Identify and copy all lines of the material where the string "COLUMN" is found.

----------------

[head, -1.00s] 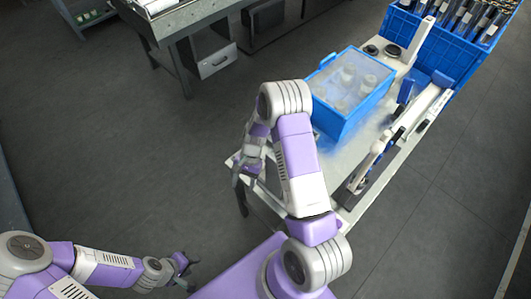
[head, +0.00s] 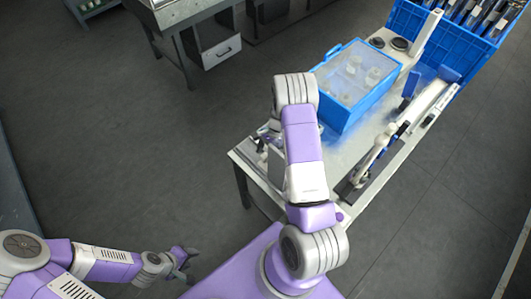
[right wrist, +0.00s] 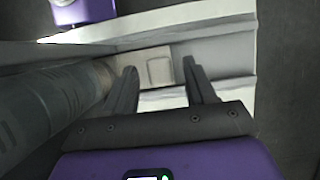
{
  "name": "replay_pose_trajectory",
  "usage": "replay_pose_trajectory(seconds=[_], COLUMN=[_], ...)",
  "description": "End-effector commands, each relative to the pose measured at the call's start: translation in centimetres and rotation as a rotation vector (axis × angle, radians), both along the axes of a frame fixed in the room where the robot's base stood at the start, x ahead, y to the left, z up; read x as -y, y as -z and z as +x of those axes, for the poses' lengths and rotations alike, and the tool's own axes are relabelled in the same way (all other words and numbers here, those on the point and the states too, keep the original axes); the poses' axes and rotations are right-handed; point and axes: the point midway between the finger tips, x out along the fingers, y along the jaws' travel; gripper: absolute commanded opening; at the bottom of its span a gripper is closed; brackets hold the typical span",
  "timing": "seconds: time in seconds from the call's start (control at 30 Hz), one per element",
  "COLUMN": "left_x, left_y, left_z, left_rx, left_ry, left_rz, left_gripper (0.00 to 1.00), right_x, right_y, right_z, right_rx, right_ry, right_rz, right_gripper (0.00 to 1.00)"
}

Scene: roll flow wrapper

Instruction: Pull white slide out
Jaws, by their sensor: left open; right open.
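In the right wrist view, a white slide-like part (right wrist: 225,65) with raised edges lies in front of my right gripper (right wrist: 162,80). A small pale block (right wrist: 157,68) sits on it between the two fingertips, with nothing clamped. The fingers are spread apart; I cannot tell whether they touch the part. In the head view my right arm reaches over the near left end of the table, and it mostly hides the right gripper and the white part. My left gripper (head: 184,260) hangs low at the bottom left, over the floor, away from the table.
A grey cylinder (right wrist: 45,105) lies close left of the right fingers. On the table (head: 345,150) stand a blue box with a clear top (head: 352,85) and a long sealer-like device (head: 385,150). A blue crate (head: 445,35) is behind. Floor to the left is free.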

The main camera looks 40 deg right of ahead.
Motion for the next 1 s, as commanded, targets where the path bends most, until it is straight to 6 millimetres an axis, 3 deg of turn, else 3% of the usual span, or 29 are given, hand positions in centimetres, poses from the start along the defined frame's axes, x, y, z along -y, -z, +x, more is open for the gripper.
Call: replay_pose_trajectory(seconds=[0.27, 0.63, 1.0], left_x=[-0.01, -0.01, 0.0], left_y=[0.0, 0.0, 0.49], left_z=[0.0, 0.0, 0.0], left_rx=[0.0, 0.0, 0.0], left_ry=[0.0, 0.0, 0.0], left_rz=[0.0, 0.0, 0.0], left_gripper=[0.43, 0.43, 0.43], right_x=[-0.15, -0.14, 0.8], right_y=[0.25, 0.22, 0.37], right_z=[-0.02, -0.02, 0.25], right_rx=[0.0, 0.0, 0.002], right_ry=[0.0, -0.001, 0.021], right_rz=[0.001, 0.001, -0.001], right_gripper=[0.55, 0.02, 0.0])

----------------

## ANSWER FOR THIS EXERCISE
  "usage": "replay_pose_trajectory(seconds=[_], COLUMN=[_], ...)",
  "COLUMN": "left_x, left_y, left_z, left_rx, left_ry, left_rz, left_gripper (0.00 to 1.00), right_x, right_y, right_z, right_rx, right_ry, right_rz, right_gripper (0.00 to 1.00)"

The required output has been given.